Symbols - What does heaven look like
Pelican
Pelicans in the physical, are a genus of large water birds. They are characterised by a long beak and a large throat pouch used for catching prey and draining water from the scooped up contents before swallowing. They have predominantly pale or white plumage.
The pelican assumes the symbolism of all birds, that is they are symbolic of spiritual travellers. They are in the ascent – on the spiritual path and travelling closer to the centre and thus the Aether level. The white colour of the pelican gives it a symbolic value far higher than most birds, as white symbolises the 'centre' and purity.

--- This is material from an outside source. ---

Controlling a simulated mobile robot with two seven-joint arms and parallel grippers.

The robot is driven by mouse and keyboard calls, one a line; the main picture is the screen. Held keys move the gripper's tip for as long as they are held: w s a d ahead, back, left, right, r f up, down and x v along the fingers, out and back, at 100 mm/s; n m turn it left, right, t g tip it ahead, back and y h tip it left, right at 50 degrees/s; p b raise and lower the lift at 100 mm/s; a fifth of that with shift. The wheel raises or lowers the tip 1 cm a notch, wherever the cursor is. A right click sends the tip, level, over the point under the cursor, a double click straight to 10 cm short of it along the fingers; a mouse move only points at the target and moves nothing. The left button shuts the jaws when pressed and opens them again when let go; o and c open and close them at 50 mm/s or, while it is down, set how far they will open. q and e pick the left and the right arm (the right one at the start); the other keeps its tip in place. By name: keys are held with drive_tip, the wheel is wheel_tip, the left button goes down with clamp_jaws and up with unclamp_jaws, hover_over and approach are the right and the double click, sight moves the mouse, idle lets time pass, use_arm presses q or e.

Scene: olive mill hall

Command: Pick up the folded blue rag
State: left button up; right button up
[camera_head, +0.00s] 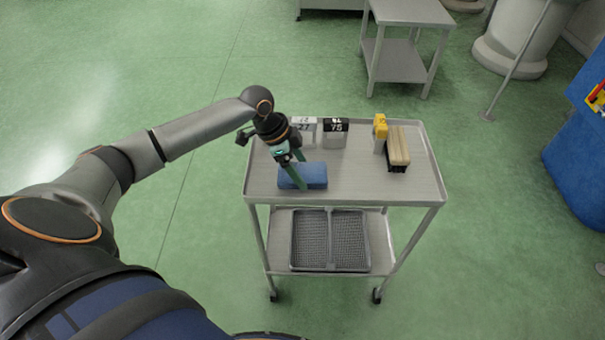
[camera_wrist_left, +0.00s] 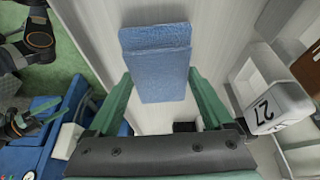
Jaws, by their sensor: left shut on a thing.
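The folded blue rag (camera_head: 316,176) is at the left front of the cart's top tray (camera_head: 358,188). My left gripper (camera_head: 302,179) reaches down to it from above, with its green fingers on either side. It is shut on the rag. In the left wrist view the rag (camera_wrist_left: 158,72) shows between the green fingers of my left gripper (camera_wrist_left: 160,92). I cannot tell whether the rag touches the tray.
Two number-marked containers (camera_head: 335,135) stand behind the rag. The lower shelf holds grey mesh trays (camera_head: 330,240). A grey table (camera_head: 410,14) stands behind; green floor lies around.

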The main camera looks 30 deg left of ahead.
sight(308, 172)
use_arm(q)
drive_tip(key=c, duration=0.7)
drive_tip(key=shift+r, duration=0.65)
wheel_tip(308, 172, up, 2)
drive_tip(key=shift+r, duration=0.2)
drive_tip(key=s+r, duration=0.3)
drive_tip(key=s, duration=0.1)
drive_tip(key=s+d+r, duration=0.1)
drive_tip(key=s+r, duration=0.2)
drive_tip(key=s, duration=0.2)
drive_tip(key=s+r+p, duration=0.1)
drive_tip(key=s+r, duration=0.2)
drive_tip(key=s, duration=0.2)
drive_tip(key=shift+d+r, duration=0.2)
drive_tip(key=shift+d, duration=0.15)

Birds are capable of surviving on the Earth layer [see Levels and layers], on the Water level, though they are most at home in the medium of the Air. The Pelican is principally a water bird - in effect it is closer to spirit than it is to the earth. Its enormous pouch is also a place capable of storing fish - symbol in this case of wisdom and ideas - thus a pelican can feed wisdom to its young and is capable of 'consuming' large quantities of wisdom.

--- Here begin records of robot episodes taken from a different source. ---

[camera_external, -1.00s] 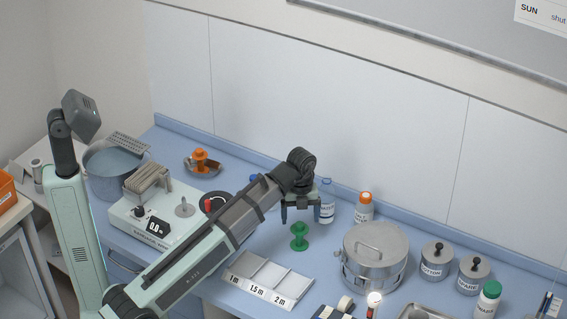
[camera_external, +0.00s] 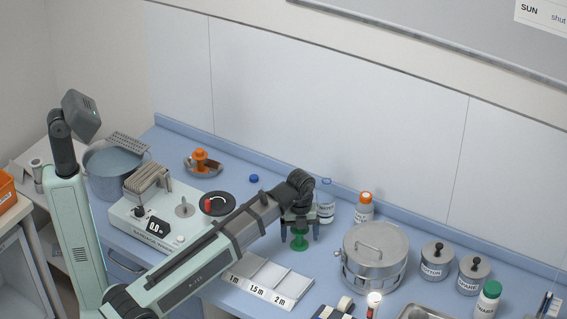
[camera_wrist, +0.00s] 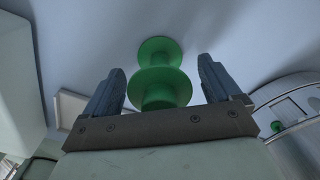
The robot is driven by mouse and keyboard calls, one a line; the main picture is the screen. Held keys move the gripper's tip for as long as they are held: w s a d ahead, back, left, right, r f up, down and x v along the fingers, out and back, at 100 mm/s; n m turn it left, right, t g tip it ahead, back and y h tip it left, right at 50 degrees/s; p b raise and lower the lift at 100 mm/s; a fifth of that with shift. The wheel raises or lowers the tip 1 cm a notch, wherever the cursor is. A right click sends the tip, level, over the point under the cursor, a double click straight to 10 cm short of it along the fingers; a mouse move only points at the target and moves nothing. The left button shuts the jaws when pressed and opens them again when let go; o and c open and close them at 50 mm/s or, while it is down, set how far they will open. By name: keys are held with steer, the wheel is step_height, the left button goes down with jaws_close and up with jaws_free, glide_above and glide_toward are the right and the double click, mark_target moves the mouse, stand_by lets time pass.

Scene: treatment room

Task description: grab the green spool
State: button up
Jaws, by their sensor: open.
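The green spool (camera_external: 300,241) stands upright on the blue counter, just behind the labelled tray. My gripper (camera_external: 300,236) is over it, with its fingers pointing down on either side of the spool's upper part. In the wrist view the spool (camera_wrist: 158,75) sits between the two fingers of my gripper (camera_wrist: 158,85), with a gap on each side. The gripper is open and holds nothing. Part of the spool's top is hidden by the gripper in the external view.
A steel drum (camera_external: 375,257) stands close on the right. Bottles (camera_external: 364,208) stand behind. The tray marked in metres (camera_external: 268,279) lies in front. A winding machine (camera_external: 165,222) and an orange spool (camera_external: 200,160) in a dish are to the left.

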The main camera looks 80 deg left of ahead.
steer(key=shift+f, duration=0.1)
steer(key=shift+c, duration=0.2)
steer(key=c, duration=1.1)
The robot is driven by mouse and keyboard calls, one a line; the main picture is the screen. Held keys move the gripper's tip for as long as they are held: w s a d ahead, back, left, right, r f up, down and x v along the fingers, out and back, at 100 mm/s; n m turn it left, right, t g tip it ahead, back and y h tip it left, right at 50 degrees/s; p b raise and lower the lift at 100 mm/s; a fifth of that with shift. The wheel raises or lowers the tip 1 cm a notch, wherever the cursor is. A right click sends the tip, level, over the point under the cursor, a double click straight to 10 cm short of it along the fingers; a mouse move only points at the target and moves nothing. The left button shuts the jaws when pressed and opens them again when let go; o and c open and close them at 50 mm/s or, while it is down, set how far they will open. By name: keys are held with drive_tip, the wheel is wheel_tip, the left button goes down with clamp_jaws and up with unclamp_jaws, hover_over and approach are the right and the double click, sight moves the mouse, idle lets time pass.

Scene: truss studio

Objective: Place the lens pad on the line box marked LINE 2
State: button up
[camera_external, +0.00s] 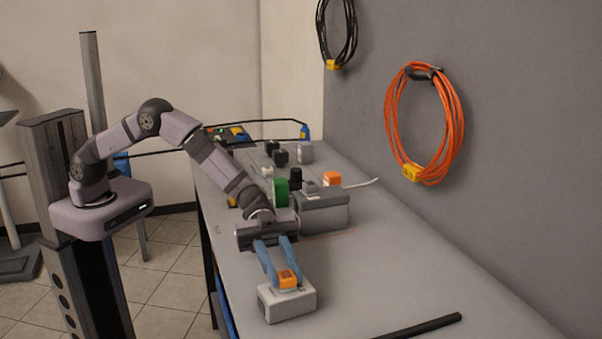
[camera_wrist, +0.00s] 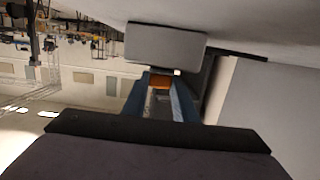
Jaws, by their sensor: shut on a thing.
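My gripper (camera_external: 287,277) has blue fingers and is shut on a small orange block, which I take to be the lens pad (camera_external: 288,279). The pad is right over the top of a small light grey box (camera_external: 288,305) near the front of the bench; I cannot tell whether it touches. In the wrist view the orange pad (camera_wrist: 160,81) shows between the fingers (camera_wrist: 160,100), with a grey box (camera_wrist: 165,45) beyond it. A larger grey box (camera_external: 322,214) stands behind my gripper. I cannot read a LINE 2 mark on either box.
A black bar (camera_external: 420,326) lies at the front right. Orange cable (camera_external: 458,130) hangs on the wall. The bench's right side is clear.

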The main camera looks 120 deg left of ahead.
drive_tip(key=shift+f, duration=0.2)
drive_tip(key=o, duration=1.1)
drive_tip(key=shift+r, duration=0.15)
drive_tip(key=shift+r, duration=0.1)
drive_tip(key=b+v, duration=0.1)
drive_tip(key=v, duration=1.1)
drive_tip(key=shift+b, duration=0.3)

In many cultures, the pelican is a person who has been annihilated and become a 'god'.
The pelican (Henet in Egyptian) was associated in Ancient Egypt with psychopomps. It was depicted in art on the walls of tombs, and figured in funerary texts. The same symbol was also used as a protective symbol against 'snakes' - the snake in this context being symbolic of the kundalini experience. In effect, because the god had survived this experience, the pelican as his symbol also gave protection. Although the paragraphs above use the term god, the 'Henet' was also referred to in the Pyramid Texts as the "mother of the king" and thus seen as a goddess.

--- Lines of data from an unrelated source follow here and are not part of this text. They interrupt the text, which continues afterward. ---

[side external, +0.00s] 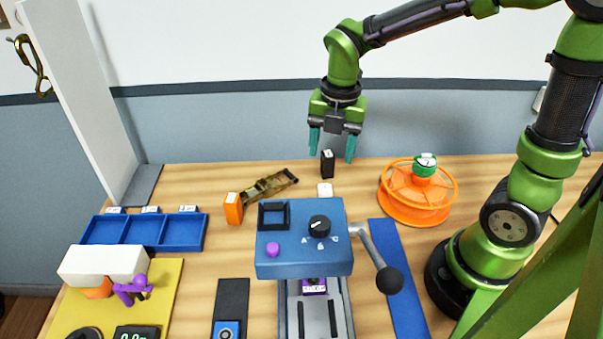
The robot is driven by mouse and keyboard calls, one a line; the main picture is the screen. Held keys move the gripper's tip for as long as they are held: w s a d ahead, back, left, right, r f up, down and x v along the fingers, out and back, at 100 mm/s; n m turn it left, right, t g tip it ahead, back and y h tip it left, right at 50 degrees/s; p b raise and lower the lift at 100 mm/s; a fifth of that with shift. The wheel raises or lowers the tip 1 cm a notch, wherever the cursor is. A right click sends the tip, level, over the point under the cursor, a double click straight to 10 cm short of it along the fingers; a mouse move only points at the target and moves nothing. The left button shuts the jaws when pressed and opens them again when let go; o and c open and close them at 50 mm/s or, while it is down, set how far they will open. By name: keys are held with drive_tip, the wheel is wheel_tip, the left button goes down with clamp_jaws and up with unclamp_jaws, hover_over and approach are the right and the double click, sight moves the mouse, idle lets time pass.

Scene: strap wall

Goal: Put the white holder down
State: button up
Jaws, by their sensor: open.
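A small white block (325,189) sits on the wooden table behind the blue control box. It may be the white holder, but its shape is too small to tell. A larger white box (103,264) lies at the left, on or over the yellow mat (60,312). My gripper (332,155) points down with its two teal fingers spread open, above the back of the table. A small black block (328,164) stands upright below it and appears between the fingertips in the picture. I see nothing held between the fingers.
A blue control box (303,248) with a lever stands front centre. An orange reel (418,195) is at the right and an orange block (233,208) at the left. A camouflage strap (268,186) lies behind. A blue tray (145,232) is at the left.

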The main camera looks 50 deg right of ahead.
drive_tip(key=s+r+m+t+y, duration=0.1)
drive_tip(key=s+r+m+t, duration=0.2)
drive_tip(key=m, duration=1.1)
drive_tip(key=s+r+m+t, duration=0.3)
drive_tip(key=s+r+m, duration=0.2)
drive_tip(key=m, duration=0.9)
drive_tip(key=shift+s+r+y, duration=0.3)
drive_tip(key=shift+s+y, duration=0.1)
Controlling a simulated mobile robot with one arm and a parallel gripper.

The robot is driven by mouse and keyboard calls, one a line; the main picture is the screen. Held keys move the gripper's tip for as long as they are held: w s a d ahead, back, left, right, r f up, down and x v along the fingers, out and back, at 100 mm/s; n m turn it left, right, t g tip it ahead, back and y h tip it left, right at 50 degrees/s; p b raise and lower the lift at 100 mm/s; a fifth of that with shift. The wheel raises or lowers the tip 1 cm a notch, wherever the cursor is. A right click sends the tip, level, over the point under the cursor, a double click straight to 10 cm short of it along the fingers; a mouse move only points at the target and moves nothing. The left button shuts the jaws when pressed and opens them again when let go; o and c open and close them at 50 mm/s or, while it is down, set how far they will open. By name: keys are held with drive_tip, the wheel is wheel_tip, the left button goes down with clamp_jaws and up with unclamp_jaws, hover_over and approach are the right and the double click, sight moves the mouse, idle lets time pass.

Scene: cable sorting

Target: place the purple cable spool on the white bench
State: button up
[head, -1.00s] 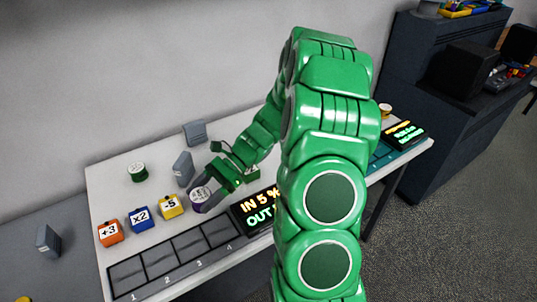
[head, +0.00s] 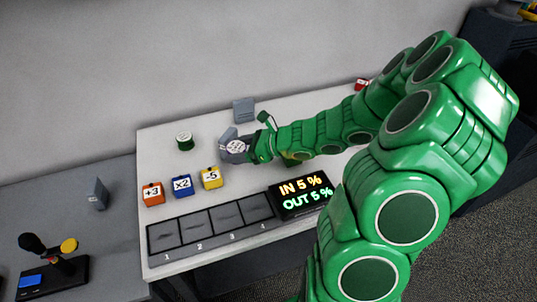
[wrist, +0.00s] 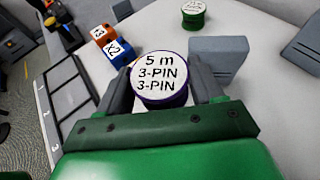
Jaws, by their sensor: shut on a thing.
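The purple cable spool (wrist: 163,101) has a white top that reads "5 m 3-PIN 3-PIN". It sits between the two dark fingers of my gripper (wrist: 163,88), which is shut on it. In the head view the spool (head: 236,147) shows at the tip of my green arm, over the white bench (head: 200,140), behind and right of the yellow "-5" block. I cannot tell whether its underside touches the bench.
Orange "+3" (head: 152,194), blue "x2" (head: 181,186) and yellow "-5" (head: 210,178) blocks stand left of the spool. A numbered slot tray (head: 238,216) and display (head: 300,194) lie in front. A green spool (head: 185,141) and grey blocks (head: 243,110) are behind.

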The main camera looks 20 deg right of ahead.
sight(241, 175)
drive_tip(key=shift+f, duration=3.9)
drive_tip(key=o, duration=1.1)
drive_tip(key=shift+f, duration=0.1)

The pelican was also sacred in Judaism and the Kabbalah. Consumption of pelican, for example, is still considered 'non-kosher' and forbidden in Jewish dietary law, although one rather suspects the reason why has been long forgotten.
In medieval Europe, the symbolism was adapted. A myth with additional symbolism was created whereby the pelican was thought to be 'particularly attentive to her young', to the point of providing her own blood by wounding her own breast when no other food was available. Blood in this context is symbolic and thus means spiritual input or energy. In effect, the goddess [or god] sacrifices themselves to provide spiritual input to their followers.
The mystic meaning of this stayed at just this and was associated with a number of mystical figures who symbolically sacrificed themselves to keep the mystic message going and help their followers.
In mainstream Christianity, the pelican came to symbolise Jesus and his wounding on the cross. Thomas Aquinas in "Adoro te devote" or "Humbly We Adore Thee", describes Jesus in the penultimate verse as the "loving divine pelican, able to provide nourishment from his breast".
The self-sacrificial aspect of the pelican was reinforced by the widely read medieval bestiaries. The device of "a pelican in her piety" or "a pelican vulning (from Latin vulno, "to wound") herself" was used in heraldry. An older version of the myth is that the pelican used to kill its young then resurrect them with its blood.
in effect, the goddess was a helper in rebirth ceremonies or experiences.